David. Little shepherd boy who unflinchingly faced the giant when all the other mighty men were scared to. Went on to become a King. David endured so much adversity, you’d think he’d be the most miserable person in the world. And sometimes he was. But he encouraged himself in the Lord. He worshipped. He wrote the greatest book in the bible about praise despite pain.
And I thought if David can, surely I can.
And then my mind stopped. I couldn’t seem to think of anymore, and the Lord whispered, “What about Me?”
And I thought if Jesus can, surely, surely, surely I can.

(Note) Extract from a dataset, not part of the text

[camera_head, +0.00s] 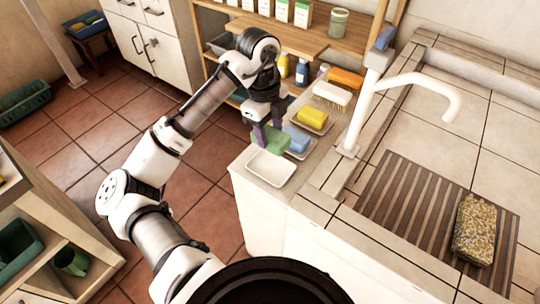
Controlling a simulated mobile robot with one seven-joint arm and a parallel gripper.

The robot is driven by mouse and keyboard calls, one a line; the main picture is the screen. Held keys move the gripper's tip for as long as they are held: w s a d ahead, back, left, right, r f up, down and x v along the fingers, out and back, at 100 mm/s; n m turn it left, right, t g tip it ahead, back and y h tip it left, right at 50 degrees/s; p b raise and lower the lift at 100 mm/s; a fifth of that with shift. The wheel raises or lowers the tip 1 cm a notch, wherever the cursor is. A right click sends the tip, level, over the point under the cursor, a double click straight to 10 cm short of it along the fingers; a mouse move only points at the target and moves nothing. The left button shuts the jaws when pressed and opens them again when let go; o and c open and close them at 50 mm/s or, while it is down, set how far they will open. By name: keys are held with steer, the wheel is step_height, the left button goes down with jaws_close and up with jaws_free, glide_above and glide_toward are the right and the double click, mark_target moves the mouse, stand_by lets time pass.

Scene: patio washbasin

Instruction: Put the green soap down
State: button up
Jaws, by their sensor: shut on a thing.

He left everything. All the comforts. A King born in a cold stable, a manger for His bed. He grew into adulthood with no place to lay His head. Forsaken by all He loved. By the very ones He came to save. He submitted everything in the garden. And not easily. He struggled to pay a price He shouldn’t have even had to pay. Because He was perfect. He did not deserve to die. But He trusted His Father and there are pages filled with His trust, His praise. There is a hill and an empty tomb that says it all. Ultimately He sacrificed His life; His blood; His all. For me. He died…. for me.
And I cry about letting go of a baby bassinet.
You know He didn’t really tell me exactly how to worship. No, He showed me. And like Job, I said “Who is he that hideth counsel without knowledge? therefore have I uttered that I understood not; things too wonderful for me, which I knew not…I have heard of thee by the hearing ear: but now mine eye seeth thee. Wherefore I abhor myself, and repent in dust and ashes.” Job 42:3, 5
Who am I to complain? I have a choice. We all have a choice. We can sit in the ashes and wonder where God is and what He’s doing. Or we can worship Him, like Job, from the ashes.
If all those people, who faced immeasurably more pain than I can imagine, can worship Him…. surely I can.